[Exercise instructions]
What is the number of lines in the data holding the word "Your"? Give that number by itself.

[Data]
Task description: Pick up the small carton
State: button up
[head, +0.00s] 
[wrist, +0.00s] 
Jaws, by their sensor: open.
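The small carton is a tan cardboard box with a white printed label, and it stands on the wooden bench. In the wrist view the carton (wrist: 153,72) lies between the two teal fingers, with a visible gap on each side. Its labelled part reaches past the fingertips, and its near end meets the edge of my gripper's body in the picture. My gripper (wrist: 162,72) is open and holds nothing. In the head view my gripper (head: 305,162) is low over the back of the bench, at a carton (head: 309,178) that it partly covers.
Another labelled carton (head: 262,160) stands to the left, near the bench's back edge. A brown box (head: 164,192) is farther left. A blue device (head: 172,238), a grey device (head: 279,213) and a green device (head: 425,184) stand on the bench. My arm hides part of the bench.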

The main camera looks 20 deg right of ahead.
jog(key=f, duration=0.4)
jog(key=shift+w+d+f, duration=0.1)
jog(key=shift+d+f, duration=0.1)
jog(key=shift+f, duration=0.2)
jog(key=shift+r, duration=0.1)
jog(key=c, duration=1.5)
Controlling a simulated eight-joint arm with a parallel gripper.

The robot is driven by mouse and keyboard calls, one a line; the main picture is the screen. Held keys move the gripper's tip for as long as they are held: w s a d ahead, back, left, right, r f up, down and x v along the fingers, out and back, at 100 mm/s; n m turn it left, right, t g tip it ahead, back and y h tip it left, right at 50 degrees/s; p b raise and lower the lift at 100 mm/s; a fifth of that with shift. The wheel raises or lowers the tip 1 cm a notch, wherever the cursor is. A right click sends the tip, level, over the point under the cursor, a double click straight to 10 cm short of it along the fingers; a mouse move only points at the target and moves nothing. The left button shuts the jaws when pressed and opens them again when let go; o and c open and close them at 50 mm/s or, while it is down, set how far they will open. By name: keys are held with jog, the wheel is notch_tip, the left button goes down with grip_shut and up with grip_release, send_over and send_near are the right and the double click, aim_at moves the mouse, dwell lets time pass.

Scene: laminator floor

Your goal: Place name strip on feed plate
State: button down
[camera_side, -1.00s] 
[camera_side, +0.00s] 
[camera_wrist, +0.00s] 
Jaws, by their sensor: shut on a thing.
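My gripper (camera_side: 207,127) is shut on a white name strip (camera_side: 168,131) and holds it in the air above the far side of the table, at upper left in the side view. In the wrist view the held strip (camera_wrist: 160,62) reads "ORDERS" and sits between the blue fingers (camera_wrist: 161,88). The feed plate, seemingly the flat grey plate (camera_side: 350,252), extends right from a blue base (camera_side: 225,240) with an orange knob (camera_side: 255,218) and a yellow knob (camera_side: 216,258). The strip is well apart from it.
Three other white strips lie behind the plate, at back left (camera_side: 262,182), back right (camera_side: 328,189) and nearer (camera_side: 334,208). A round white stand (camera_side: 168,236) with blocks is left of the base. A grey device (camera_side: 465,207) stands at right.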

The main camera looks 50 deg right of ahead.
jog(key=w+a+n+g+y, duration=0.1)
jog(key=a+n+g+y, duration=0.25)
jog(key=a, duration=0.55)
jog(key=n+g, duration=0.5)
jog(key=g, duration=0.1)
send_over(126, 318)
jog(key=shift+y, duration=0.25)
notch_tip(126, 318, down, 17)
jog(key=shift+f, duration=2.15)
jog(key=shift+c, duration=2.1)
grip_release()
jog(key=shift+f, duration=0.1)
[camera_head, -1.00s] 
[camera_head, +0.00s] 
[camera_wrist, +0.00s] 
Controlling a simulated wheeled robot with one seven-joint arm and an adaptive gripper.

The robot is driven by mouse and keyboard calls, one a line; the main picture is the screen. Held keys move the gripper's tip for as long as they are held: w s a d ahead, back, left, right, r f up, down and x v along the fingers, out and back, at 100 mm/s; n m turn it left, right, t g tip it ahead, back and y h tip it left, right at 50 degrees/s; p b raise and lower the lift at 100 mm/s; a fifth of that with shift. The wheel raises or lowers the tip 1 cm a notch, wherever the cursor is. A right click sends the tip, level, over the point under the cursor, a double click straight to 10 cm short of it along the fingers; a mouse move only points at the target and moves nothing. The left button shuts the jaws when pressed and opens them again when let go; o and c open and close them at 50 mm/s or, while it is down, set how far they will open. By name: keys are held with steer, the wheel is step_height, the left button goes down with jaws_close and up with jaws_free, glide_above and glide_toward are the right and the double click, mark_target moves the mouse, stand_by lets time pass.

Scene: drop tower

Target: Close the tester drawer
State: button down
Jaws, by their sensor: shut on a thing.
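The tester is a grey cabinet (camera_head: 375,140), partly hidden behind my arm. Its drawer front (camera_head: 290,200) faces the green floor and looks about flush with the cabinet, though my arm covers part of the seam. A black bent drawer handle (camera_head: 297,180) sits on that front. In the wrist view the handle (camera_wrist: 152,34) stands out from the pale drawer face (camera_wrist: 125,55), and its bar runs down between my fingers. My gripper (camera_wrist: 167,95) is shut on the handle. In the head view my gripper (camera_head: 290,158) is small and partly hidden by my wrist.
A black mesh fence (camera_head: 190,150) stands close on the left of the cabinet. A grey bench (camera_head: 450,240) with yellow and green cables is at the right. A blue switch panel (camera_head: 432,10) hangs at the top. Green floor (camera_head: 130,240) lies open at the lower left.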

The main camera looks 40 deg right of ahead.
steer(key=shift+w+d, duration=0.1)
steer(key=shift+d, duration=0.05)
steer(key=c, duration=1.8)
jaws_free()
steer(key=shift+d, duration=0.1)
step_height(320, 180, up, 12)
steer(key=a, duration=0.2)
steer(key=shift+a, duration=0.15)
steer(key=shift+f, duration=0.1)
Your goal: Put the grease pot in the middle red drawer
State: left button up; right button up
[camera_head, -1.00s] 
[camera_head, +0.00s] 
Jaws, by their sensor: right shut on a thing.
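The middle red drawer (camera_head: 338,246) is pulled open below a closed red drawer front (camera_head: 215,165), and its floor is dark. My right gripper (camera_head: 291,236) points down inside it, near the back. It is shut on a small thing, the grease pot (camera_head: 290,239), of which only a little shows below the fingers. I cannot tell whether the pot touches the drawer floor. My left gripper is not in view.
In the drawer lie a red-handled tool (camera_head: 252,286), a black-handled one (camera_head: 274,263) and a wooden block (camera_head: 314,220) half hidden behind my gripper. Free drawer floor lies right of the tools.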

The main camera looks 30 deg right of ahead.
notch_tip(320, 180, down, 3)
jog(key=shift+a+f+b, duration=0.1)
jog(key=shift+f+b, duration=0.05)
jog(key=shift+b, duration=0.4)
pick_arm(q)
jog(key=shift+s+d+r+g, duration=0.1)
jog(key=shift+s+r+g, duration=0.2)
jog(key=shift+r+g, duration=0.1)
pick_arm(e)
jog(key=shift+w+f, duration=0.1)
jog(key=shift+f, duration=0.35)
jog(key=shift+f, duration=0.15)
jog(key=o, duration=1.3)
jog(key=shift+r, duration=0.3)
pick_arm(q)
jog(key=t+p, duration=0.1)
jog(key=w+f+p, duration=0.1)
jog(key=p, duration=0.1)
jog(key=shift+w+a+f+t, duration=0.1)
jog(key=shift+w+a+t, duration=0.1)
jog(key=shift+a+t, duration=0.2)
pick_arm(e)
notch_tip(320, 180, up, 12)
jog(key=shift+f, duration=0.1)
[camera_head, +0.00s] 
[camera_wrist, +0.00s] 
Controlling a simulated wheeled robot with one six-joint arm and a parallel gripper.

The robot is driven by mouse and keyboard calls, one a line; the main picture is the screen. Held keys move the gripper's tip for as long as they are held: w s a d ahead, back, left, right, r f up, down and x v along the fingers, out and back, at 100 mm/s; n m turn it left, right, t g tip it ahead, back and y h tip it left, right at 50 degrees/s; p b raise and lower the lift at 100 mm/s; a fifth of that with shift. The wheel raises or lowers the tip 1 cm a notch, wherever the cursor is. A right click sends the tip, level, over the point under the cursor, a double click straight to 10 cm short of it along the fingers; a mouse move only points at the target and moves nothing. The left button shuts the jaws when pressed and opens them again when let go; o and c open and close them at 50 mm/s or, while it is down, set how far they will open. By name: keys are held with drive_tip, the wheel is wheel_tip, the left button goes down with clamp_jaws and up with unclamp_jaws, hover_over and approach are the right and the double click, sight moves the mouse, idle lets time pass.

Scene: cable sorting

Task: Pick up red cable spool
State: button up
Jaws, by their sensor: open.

[Output of the exercise]
2